Exercise goal: Figure out how many lines of the material below contain the word "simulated". Answer with the number only.

Robot trajectory data:
## START

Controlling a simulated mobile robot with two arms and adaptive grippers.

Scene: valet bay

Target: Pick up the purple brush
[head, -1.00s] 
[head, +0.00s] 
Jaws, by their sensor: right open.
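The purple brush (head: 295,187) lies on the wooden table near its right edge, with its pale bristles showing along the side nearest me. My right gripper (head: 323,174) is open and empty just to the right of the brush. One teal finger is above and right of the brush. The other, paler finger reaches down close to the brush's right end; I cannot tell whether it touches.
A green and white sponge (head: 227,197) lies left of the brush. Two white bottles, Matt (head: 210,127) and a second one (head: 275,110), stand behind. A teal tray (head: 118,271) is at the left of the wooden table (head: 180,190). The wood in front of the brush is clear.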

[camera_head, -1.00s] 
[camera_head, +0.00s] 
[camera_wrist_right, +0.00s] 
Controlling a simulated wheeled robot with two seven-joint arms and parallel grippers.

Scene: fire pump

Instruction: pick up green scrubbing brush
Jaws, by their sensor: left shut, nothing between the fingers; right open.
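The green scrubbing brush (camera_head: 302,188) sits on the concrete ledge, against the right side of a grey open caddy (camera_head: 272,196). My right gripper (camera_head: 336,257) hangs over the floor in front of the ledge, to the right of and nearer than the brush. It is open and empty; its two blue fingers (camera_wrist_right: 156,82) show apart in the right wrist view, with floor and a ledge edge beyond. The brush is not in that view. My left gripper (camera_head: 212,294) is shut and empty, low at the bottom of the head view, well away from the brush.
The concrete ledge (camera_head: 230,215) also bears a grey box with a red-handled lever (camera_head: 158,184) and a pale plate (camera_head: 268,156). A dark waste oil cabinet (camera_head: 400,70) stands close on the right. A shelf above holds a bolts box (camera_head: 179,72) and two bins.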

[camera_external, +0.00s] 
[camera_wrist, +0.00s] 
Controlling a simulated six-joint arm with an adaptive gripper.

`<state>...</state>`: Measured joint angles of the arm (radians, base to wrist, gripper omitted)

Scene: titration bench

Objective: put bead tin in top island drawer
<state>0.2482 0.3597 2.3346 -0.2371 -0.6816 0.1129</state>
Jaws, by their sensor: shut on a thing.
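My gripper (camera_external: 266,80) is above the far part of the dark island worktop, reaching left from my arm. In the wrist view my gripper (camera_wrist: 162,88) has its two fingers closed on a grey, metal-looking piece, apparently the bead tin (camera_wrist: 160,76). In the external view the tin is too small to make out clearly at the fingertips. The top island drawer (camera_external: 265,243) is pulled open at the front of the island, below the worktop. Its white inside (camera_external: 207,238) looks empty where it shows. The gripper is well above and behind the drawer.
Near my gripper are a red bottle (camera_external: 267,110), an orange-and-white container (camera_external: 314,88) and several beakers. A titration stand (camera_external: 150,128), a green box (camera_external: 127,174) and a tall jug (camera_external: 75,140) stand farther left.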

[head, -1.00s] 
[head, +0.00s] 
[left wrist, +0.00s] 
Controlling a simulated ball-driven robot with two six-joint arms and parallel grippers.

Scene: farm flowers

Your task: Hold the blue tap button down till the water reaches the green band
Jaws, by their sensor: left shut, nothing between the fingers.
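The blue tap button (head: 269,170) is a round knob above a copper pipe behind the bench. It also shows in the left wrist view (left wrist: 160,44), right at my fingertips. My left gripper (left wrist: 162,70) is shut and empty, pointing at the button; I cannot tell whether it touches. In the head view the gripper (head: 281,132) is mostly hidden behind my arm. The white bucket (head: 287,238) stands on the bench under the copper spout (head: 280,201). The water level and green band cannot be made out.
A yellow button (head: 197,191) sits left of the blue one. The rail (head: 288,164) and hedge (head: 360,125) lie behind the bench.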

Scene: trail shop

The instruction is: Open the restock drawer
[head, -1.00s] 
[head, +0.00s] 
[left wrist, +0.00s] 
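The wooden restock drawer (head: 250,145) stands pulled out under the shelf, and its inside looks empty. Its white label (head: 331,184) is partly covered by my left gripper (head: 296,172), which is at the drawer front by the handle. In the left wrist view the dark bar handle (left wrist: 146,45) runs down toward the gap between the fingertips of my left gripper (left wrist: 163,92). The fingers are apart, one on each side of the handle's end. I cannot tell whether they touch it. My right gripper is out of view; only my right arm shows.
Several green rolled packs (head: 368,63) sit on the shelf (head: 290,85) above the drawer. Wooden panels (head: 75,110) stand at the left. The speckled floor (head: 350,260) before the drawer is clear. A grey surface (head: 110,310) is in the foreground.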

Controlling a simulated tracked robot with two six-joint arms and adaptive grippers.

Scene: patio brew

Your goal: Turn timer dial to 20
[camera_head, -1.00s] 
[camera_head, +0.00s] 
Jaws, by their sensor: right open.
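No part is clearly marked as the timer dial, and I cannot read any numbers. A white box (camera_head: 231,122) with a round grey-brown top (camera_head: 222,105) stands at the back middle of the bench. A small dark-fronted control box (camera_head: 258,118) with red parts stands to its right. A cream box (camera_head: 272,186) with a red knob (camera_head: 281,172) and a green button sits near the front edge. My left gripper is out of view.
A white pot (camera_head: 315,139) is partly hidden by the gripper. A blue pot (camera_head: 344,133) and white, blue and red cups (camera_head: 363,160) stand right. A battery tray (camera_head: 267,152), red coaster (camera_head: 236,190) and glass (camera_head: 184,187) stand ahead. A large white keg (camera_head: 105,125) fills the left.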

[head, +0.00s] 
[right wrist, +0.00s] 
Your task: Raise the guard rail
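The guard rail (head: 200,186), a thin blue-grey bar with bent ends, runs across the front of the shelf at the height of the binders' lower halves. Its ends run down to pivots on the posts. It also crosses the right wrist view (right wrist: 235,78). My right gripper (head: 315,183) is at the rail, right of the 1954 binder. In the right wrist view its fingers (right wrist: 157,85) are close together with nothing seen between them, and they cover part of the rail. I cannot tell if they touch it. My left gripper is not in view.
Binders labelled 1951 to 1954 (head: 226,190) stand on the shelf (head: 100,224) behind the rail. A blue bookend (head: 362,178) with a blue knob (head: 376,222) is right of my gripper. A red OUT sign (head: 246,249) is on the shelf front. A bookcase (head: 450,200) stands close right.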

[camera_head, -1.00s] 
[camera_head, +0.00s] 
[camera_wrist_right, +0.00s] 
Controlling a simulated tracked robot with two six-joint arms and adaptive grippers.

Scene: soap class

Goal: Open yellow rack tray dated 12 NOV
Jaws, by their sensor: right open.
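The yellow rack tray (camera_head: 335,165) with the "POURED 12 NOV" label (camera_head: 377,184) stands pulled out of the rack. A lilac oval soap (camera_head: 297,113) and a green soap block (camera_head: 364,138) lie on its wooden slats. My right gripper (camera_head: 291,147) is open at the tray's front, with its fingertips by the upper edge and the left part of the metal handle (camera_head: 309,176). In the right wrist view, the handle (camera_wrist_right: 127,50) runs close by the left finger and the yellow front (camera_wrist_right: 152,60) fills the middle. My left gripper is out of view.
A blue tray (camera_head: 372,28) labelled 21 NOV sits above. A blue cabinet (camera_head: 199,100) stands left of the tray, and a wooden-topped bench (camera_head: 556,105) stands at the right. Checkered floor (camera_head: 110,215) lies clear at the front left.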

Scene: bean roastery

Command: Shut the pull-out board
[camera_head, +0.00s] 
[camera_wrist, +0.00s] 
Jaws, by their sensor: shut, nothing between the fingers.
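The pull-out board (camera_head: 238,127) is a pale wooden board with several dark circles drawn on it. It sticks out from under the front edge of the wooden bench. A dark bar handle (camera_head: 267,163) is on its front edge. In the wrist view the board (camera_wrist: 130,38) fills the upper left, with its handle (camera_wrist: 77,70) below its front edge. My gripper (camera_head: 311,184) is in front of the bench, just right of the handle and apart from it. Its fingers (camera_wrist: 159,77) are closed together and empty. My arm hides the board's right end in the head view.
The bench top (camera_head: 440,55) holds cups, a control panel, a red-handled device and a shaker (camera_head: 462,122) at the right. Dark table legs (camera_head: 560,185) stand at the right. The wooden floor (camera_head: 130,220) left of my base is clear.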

## END

Solution to this problem: 6